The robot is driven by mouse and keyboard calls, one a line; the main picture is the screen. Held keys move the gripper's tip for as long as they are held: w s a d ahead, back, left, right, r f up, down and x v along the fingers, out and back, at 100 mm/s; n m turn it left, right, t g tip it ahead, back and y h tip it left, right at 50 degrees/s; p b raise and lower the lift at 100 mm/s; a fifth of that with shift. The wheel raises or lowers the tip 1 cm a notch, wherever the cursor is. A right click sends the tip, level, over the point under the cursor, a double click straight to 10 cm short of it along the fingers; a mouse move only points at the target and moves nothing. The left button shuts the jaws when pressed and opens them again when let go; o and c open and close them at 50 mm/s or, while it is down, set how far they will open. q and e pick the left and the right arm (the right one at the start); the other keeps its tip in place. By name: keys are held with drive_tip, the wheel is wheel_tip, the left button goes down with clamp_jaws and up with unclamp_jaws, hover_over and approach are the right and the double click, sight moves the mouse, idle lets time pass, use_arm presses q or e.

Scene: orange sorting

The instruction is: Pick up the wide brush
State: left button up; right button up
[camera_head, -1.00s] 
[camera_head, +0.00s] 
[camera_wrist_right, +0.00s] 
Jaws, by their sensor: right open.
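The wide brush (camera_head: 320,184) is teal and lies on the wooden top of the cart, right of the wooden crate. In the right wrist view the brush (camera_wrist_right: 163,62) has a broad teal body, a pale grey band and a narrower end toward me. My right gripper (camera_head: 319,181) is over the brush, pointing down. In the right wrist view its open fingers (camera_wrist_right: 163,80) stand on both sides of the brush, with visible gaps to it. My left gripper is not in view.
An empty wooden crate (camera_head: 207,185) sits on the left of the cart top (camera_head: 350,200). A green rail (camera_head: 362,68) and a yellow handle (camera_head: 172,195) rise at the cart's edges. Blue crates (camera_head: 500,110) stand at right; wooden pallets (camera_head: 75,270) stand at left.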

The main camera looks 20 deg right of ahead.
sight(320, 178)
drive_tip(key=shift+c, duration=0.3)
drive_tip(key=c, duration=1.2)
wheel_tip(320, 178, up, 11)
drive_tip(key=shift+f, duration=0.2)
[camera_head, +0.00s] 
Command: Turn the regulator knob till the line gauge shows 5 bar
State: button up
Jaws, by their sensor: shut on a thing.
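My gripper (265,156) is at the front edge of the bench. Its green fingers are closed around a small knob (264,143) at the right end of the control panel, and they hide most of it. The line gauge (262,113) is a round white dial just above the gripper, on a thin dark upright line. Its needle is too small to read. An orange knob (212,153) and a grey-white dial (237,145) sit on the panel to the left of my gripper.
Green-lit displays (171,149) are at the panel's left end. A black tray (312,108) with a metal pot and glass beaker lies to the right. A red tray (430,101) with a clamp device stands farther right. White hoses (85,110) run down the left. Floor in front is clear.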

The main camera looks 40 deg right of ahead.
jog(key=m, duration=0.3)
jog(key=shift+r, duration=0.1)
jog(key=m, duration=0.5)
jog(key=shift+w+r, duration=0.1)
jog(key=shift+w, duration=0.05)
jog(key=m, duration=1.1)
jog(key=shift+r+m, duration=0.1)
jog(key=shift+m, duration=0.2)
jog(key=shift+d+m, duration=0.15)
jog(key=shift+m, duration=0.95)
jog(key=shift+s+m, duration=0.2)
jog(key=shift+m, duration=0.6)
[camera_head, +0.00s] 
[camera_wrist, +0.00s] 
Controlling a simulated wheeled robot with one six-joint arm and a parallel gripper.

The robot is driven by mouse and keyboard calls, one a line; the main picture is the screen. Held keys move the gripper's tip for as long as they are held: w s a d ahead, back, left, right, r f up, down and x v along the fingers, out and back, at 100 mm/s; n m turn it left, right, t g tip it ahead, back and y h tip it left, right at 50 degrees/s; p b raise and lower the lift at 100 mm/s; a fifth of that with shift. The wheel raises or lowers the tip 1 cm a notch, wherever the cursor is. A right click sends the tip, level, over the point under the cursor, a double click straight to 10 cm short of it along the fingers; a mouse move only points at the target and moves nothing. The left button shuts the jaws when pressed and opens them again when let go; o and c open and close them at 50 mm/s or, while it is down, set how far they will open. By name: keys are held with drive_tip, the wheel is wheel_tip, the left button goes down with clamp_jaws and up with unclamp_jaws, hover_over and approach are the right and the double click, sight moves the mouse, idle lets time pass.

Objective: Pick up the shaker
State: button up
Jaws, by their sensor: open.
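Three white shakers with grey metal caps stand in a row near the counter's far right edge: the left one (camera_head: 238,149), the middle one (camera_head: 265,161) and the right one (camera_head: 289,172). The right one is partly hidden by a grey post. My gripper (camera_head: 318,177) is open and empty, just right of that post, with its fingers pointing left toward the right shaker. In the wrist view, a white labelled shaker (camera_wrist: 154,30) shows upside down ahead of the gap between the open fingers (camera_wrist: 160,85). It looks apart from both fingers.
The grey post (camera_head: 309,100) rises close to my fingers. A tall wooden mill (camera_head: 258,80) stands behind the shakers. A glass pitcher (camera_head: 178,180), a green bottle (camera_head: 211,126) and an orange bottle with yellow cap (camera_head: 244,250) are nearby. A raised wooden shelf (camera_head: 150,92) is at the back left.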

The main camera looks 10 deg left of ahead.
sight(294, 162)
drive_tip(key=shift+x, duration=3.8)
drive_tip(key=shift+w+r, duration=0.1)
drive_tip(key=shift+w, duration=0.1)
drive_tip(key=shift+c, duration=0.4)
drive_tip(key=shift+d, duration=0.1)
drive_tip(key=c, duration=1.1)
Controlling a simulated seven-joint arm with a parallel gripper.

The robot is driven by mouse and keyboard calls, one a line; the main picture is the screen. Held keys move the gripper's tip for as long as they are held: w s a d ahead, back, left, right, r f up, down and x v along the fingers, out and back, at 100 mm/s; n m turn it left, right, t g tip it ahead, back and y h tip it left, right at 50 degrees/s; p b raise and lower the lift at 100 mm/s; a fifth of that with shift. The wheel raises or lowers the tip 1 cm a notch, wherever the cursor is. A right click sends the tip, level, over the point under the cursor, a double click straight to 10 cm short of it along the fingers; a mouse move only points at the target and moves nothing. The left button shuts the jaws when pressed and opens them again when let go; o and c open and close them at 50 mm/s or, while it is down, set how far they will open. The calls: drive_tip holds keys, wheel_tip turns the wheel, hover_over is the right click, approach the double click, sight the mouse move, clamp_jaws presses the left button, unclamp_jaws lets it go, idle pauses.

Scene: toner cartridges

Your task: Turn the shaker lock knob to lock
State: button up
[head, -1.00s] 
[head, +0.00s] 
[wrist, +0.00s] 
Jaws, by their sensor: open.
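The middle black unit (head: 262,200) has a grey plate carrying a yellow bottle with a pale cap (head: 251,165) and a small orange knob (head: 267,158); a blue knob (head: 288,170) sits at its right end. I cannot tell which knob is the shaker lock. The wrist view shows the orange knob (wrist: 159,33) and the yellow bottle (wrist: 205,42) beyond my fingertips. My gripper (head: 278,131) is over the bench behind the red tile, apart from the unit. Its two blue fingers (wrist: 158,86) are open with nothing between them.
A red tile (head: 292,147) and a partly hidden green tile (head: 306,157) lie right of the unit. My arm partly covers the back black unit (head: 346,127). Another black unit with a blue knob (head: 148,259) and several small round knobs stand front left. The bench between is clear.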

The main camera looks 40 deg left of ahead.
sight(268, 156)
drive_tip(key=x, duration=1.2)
====
> _Task description_
Extract the data in full. Keep it word for word.

> _Finished task_
The robot is driven by mouse and keyboard calls, one a line; the main picture is the screen. Held keys move the gripper's tip for as long as they are held: w s a d ahead, back, left, right, r f up, down and x v along the fingers, out and back, at 100 mm/s; n m turn it left, right, t g tip it ahead, back and y h tip it left, right at 50 degrees/s; p b raise and lower the lift at 100 mm/s; a fifth of that with shift. The wheel raises or lowers the tip 1 cm a notch, wherever the cursor is. A right click sends the tip, level, over the point under the cursor, a double click straight to 10 cm short of it along the fingers; a mouse move only points at the target and moves nothing. The left button shuts the jaws when pressed and opens them again when let go; o and c open and close them at 50 mm/s or, while it is down, set how far they will open. q and e pick the left and the right arm (the right one at the start); the other keeps its tip in place. By name: keys are held with drive_tip, the wheel is wheel_tip, the left button goes down with clamp_jaws and up with unclamp_jaws, hover_over and approach are the right and the double click, sight moves the mouse, idle lets time pass, use_arm presses q or e.

Scene: orange sorting

The instruction is: Pick up the wide brush
State: left button up; right button up
[camera_head, -1.00s] 
[camera_head, +0.00s] 
[camera_wrist_right, +0.00s] 
Jaws, by their sensor: right open.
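The wide brush (camera_head: 320,184) is teal and lies on the wooden top of the cart, right of the wooden crate. In the right wrist view the brush (camera_wrist_right: 163,62) has a broad teal body, a pale grey band and a narrower end toward me. My right gripper (camera_head: 319,181) is over the brush, pointing down. In the right wrist view its open fingers (camera_wrist_right: 163,80) stand on both sides of the brush, with visible gaps to it. My left gripper is not in view.
An empty wooden crate (camera_head: 207,185) sits on the left of the cart top (camera_head: 350,200). A green rail (camera_head: 362,68) and a yellow handle (camera_head: 172,195) rise at the cart's edges. Blue crates (camera_head: 500,110) stand at right; wooden pallets (camera_head: 75,270) stand at left.

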The main camera looks 20 deg right of ahead.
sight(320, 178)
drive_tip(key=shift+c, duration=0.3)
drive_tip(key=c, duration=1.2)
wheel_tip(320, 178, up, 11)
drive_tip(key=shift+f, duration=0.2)
[camera_head, +0.00s] 
Command: Turn the regulator knob till the line gauge shows 5 bar
State: button up
Jaws, by their sensor: shut on a thing.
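My gripper (265,156) is at the front edge of the bench. Its green fingers are closed around a small knob (264,143) at the right end of the control panel, and they hide most of it. The line gauge (262,113) is a round white dial just above the gripper, on a thin dark upright line. Its needle is too small to read. An orange knob (212,153) and a grey-white dial (237,145) sit on the panel to the left of my gripper.
Green-lit displays (171,149) are at the panel's left end. A black tray (312,108) with a metal pot and glass beaker lies to the right. A red tray (430,101) with a clamp device stands farther right. White hoses (85,110) run down the left. Floor in front is clear.

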The main camera looks 40 deg right of ahead.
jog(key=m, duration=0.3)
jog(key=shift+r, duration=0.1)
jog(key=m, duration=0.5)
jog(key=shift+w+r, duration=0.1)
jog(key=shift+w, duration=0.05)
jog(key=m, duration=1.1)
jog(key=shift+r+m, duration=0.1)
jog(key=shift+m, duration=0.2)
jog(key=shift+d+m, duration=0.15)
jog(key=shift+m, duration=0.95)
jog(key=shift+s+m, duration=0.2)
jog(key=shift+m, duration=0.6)
[camera_head, +0.00s] 
[camera_wrist, +0.00s] 
Controlling a simulated wheeled robot with one six-joint arm and a parallel gripper.

The robot is driven by mouse and keyboard calls, one a line; the main picture is the screen. Held keys move the gripper's tip for as long as they are held: w s a d ahead, back, left, right, r f up, down and x v along the fingers, out and back, at 100 mm/s; n m turn it left, right, t g tip it ahead, back and y h tip it left, right at 50 degrees/s; p b raise and lower the lift at 100 mm/s; a fifth of that with shift. The wheel raises or lowers the tip 1 cm a notch, wherever the cursor is. A right click sends the tip, level, over the point under the cursor, a double click straight to 10 cm short of it along the fingers; a mouse move only points at the target and moves nothing. The left button shuts the jaws when pressed and opens them again when let go; o and c open and close them at 50 mm/s or, while it is down, set how far they will open. By name: keys are held with drive_tip, the wheel is wheel_tip, the left button goes down with clamp_jaws and up with unclamp_jaws, hover_over and approach are the right and the double click, sight moves the mouse, idle lets time pass.

Objective: Pick up the shaker
State: button up
Jaws, by their sensor: open.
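Three white shakers with grey metal caps stand in a row near the counter's far right edge: the left one (camera_head: 238,149), the middle one (camera_head: 265,161) and the right one (camera_head: 289,172). The right one is partly hidden by a grey post. My gripper (camera_head: 318,177) is open and empty, just right of that post, with its fingers pointing left toward the right shaker. In the wrist view, a white labelled shaker (camera_wrist: 154,30) shows upside down ahead of the gap between the open fingers (camera_wrist: 160,85). It looks apart from both fingers.
The grey post (camera_head: 309,100) rises close to my fingers. A tall wooden mill (camera_head: 258,80) stands behind the shakers. A glass pitcher (camera_head: 178,180), a green bottle (camera_head: 211,126) and an orange bottle with yellow cap (camera_head: 244,250) are nearby. A raised wooden shelf (camera_head: 150,92) is at the back left.

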The main camera looks 10 deg left of ahead.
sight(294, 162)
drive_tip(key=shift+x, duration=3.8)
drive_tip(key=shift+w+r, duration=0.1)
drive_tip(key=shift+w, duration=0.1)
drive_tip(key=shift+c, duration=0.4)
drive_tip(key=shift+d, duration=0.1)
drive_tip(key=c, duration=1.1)
Controlling a simulated seven-joint arm with a parallel gripper.

The robot is driven by mouse and keyboard calls, one a line; the main picture is the screen. Held keys move the gripper's tip for as long as they are held: w s a d ahead, back, left, right, r f up, down and x v along the fingers, out and back, at 100 mm/s; n m turn it left, right, t g tip it ahead, back and y h tip it left, right at 50 degrees/s; p b raise and lower the lift at 100 mm/s; a fifth of that with shift. The wheel raises or lowers the tip 1 cm a notch, wherever the cursor is. A right click sends the tip, level, over the point under the cursor, a double click straight to 10 cm short of it along the fingers; a mouse move only points at the target and moves nothing. The left button shuts the jaws when pressed and opens them again when let go; o and c open and close them at 50 mm/s or, while it is down, set how far they will open. The calls: drive_tip holds keys, wheel_tip turns the wheel, hover_over is the right click, approach the double click, sight the mouse move, clamp_jaws presses the left button, unclamp_jaws lets it go, idle pauses.

Scene: toner cartridges

Your task: Turn the shaker lock knob to lock
State: button up
[head, -1.00s] 
[head, +0.00s] 
[wrist, +0.00s] 
Jaws, by their sensor: open.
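The middle black unit (head: 262,200) has a grey plate carrying a yellow bottle with a pale cap (head: 251,165) and a small orange knob (head: 267,158); a blue knob (head: 288,170) sits at its right end. I cannot tell which knob is the shaker lock. The wrist view shows the orange knob (wrist: 159,33) and the yellow bottle (wrist: 205,42) beyond my fingertips. My gripper (head: 278,131) is over the bench behind the red tile, apart from the unit. Its two blue fingers (wrist: 158,86) are open with nothing between them.
A red tile (head: 292,147) and a partly hidden green tile (head: 306,157) lie right of the unit. My arm partly covers the back black unit (head: 346,127). Another black unit with a blue knob (head: 148,259) and several small round knobs stand front left. The bench between is clear.

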The main camera looks 40 deg left of ahead.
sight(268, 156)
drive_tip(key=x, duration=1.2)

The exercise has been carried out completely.